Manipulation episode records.
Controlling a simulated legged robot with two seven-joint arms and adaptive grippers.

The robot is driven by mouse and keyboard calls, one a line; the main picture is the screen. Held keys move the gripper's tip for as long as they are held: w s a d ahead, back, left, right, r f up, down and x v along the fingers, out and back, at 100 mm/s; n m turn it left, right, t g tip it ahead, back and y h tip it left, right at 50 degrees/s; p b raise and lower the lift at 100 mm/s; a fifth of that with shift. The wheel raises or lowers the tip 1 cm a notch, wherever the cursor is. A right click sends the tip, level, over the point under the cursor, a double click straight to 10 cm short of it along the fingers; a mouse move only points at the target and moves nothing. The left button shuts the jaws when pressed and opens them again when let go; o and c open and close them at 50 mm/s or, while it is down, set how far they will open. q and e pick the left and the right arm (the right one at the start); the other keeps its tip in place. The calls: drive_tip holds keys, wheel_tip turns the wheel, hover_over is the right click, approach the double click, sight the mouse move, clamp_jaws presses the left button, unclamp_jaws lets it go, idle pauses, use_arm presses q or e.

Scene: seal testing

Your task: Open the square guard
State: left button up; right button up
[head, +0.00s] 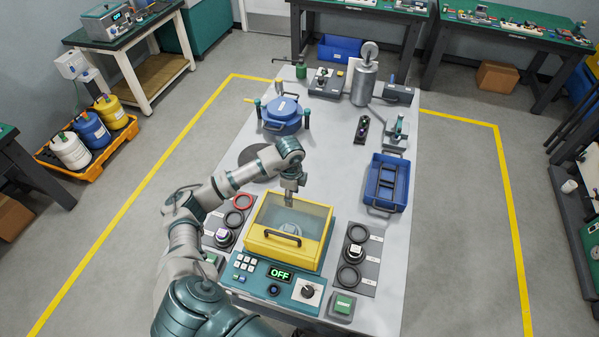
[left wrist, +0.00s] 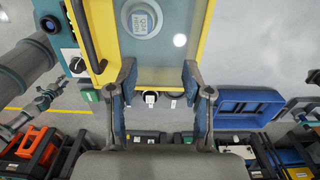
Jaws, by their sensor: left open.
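The square guard (head: 262,247) is a yellow frame with a clear top, and it sits down over the test station in the head view. A dark bar handle (head: 275,238) is on its front side. A pale round part (head: 290,229) shows through the clear panel. In the left wrist view the guard's yellow edge (left wrist: 104,62), the handle (left wrist: 84,36) and the round part (left wrist: 142,20) show near the top. My left gripper (head: 290,201) is above the back part of the guard, pointing down. Its two fingers (left wrist: 160,82) are apart with nothing between them. My right gripper is out of view.
A control panel (head: 243,284) with an OFF display (head: 279,274) and a knob (head: 308,291) stands in front of the guard. Seal mats with dark rings (head: 349,275) flank it. A blue tray (head: 387,183) lies to the right, and a blue lidded pot (head: 283,112) stands behind.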

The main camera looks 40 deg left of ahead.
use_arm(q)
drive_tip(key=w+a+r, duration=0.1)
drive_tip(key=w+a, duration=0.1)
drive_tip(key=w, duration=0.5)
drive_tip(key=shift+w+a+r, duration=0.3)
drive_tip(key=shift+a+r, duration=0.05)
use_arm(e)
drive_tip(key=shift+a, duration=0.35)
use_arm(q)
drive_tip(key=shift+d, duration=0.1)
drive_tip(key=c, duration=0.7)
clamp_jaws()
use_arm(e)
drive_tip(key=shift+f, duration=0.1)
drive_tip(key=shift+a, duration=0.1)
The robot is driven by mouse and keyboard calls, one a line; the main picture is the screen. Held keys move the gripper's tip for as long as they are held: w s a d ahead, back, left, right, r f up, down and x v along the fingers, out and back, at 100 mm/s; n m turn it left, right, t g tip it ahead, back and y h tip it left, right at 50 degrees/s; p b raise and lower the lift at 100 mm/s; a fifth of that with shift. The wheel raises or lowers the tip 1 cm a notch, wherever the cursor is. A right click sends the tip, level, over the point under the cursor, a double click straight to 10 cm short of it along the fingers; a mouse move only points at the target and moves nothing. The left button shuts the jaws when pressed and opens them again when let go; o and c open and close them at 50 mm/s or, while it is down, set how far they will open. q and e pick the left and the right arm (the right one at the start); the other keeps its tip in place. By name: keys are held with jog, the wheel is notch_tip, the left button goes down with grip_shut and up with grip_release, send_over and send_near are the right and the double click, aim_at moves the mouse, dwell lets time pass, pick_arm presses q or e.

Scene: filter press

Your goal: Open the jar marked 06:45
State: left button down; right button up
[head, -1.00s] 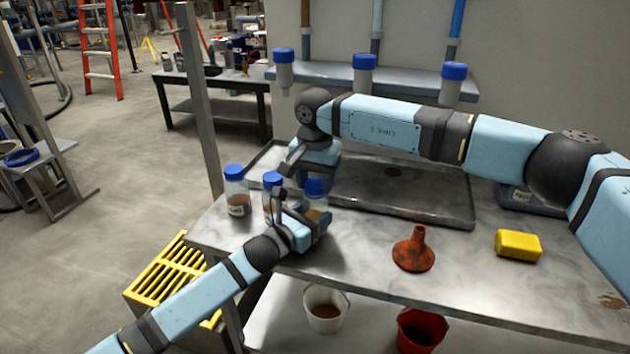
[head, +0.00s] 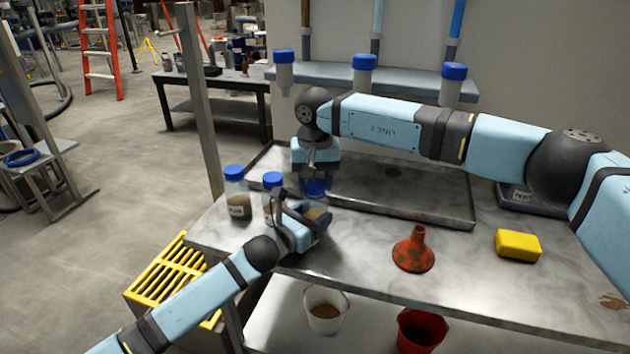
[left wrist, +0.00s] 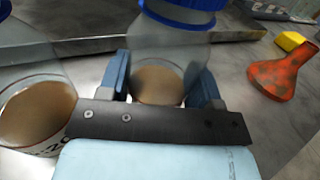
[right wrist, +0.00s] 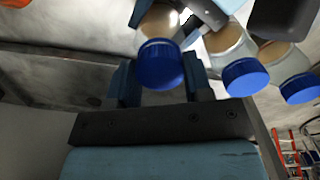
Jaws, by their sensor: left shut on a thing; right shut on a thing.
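Three jars with blue lids and brown contents stand at the left end of the bench. My left gripper (head: 308,212) is shut around the body of the right-hand jar (left wrist: 165,60), which is upright. My right gripper (head: 317,174) is above the same jar, shut on its blue lid (right wrist: 161,66). The lid appears to sit on the jar. The held jar's label is hidden. The middle jar (left wrist: 35,100) is close beside the left gripper; its partly visible label seems to end in 20. The left jar (head: 237,195) has a label too small to read.
A grey tray (head: 440,213) lies behind the jars. An orange funnel (head: 414,250) and a yellow block (head: 518,245) are on the bench to the right. A white bucket (head: 325,312) and a red bucket (head: 420,330) stand below. The bench front between jar and funnel is clear.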

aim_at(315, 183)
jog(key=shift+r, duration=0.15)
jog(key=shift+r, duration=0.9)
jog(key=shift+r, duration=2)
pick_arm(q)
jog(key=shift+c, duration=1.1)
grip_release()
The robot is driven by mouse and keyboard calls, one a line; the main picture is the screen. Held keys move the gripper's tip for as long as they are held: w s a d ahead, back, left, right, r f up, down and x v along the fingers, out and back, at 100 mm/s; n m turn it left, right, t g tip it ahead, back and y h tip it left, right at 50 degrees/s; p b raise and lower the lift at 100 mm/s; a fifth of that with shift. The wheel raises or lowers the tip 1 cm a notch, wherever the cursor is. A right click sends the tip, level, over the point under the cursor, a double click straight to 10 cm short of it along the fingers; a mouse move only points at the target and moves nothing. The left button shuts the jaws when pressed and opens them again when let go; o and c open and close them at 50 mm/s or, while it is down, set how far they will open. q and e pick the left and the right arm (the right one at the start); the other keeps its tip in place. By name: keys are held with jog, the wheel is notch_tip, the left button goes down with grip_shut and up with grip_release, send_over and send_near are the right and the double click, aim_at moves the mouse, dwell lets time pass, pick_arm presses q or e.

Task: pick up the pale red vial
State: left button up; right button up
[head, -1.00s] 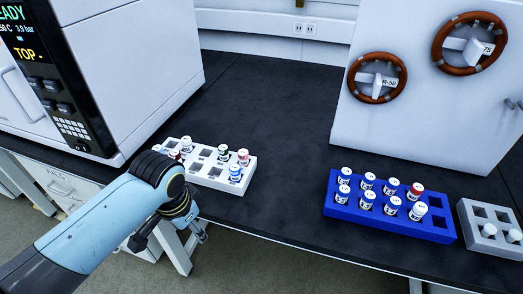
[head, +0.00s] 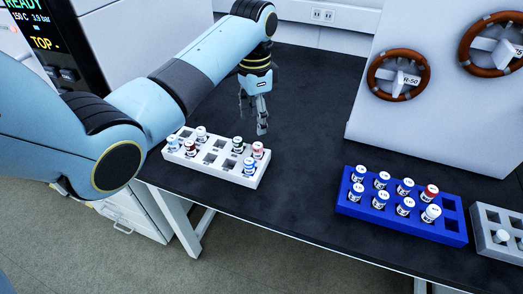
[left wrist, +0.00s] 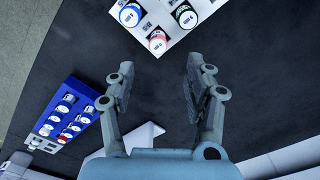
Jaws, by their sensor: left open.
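The pale red vial (head: 258,150) stands upright at the right end of the white rack (head: 217,166). In the left wrist view the pale red vial (left wrist: 157,42) sits in a corner of the white rack (left wrist: 178,38), just ahead of the fingertips. My left gripper (head: 262,126) points down above the dark bench, just behind the vial in the head view. It is open, and its fingers (left wrist: 160,70) are spread with nothing between them. The vial is not touched. My right gripper is not in view.
A blue-capped vial (head: 249,166) and a dark-capped vial (head: 237,144) stand close to the pale red one. A blue rack (head: 400,219) with several vials and a grey rack (head: 486,240) stand to the right. The bench (head: 308,100) behind is clear.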

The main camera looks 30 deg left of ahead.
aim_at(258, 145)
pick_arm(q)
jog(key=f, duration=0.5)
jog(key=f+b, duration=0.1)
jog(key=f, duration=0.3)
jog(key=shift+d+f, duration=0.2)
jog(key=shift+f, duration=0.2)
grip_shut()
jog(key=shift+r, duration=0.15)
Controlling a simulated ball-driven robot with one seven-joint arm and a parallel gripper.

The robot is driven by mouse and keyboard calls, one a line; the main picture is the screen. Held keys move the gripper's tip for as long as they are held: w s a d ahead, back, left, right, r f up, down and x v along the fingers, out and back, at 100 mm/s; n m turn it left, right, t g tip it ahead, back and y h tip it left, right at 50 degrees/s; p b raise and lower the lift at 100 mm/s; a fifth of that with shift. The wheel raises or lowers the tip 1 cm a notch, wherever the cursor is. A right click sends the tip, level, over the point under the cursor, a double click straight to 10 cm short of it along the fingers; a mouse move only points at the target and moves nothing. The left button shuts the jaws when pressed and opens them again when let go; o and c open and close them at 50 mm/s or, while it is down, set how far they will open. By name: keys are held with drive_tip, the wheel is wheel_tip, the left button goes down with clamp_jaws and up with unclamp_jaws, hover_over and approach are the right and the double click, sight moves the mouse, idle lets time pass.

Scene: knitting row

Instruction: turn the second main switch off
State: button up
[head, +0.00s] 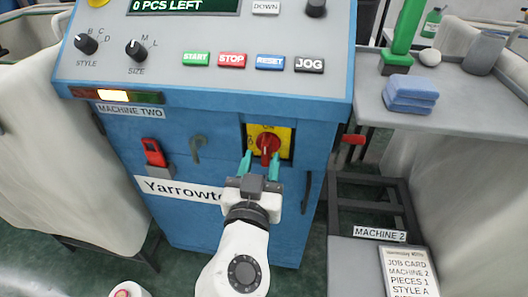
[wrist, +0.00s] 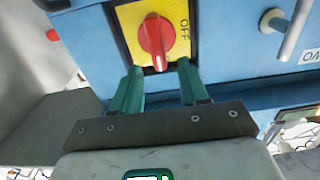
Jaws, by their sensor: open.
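The second main switch is a red rotary knob (head: 267,146) on a yellow plate (head: 286,134), set in the blue front of the machine labelled MACHINE TWO. ON is printed above the knob. Its handle stands upright, in line with ON. In the wrist view the knob (wrist: 156,36) also stands upright, and OFF is printed to its right on the yellow plate (wrist: 127,17). My gripper (head: 260,162) is open, with its two teal fingers at the knob's lower end. In the wrist view the fingertips (wrist: 158,68) are on either side of the handle's near end; contact cannot be told.
A red padlock-like tag (head: 154,152) and a grey hook (head: 198,148) are left of the switch. Above are the START (head: 196,59), STOP, RESET and JOG buttons. A grey side table (head: 450,110) and a black frame stand at right.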

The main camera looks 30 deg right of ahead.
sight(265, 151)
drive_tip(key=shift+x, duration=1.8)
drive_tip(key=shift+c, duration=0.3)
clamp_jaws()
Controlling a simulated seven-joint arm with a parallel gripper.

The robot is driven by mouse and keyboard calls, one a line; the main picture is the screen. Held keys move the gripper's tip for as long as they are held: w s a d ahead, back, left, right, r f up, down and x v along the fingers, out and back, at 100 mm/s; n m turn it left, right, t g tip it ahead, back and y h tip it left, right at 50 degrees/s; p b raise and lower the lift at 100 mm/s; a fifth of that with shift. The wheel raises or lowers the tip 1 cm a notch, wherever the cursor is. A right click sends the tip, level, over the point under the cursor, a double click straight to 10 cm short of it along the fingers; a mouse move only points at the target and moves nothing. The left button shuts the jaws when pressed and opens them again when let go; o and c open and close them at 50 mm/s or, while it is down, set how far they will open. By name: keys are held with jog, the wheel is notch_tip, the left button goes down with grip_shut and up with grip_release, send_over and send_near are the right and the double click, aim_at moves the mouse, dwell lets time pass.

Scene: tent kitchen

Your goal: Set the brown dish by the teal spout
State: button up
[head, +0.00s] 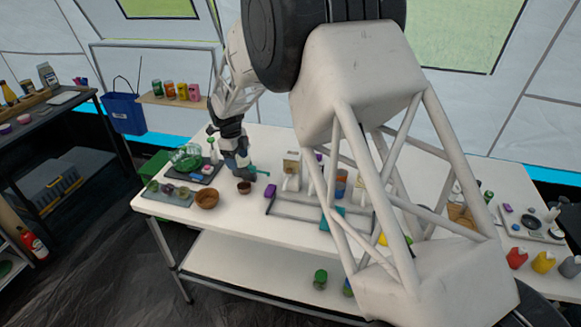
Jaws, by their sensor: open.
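A small dark brown dish (244,187) sits upright on the white table, just below my gripper in the picture. A larger orange-brown bowl (207,199) stands to its left, near the front edge. A small teal spout (262,173) sticks out to the right, just above and right of the small dish; what it is attached to is hidden or too small to tell. My gripper (239,170) points down by the small dish and is open. The view is too small to tell whether the fingers touch the dish.
A dark tray (210,172) with a green bowl (187,157) and bottle, and a grey tray (160,195) with small items, stand at the left. A grey rack (285,208) lies to the right with a purple block (270,190). My arm hides much of the table's right half.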

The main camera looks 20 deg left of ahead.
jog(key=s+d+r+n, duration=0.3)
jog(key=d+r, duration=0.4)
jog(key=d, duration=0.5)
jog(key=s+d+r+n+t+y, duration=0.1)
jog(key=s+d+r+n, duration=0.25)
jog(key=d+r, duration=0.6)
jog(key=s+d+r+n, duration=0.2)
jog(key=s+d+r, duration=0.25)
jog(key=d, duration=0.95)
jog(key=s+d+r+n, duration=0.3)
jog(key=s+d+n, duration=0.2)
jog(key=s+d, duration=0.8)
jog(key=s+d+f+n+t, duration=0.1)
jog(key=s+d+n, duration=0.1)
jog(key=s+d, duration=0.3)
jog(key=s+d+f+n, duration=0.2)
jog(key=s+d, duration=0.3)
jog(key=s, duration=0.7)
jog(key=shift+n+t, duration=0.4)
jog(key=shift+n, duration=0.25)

Exercise objective. Omit all pictures and repeat exactly the lines from the one containing "Your goal: Open the jar marked 06:45" through the one containing "[right wrist, +0.00s]", ends included, with nothing added.

Full answer.
Your goal: Open the jar marked 06:45
State: left button down; right button up
[head, -1.00s] 
[head, +0.00s] 
[left wrist, +0.00s] 
[right wrist, +0.00s] 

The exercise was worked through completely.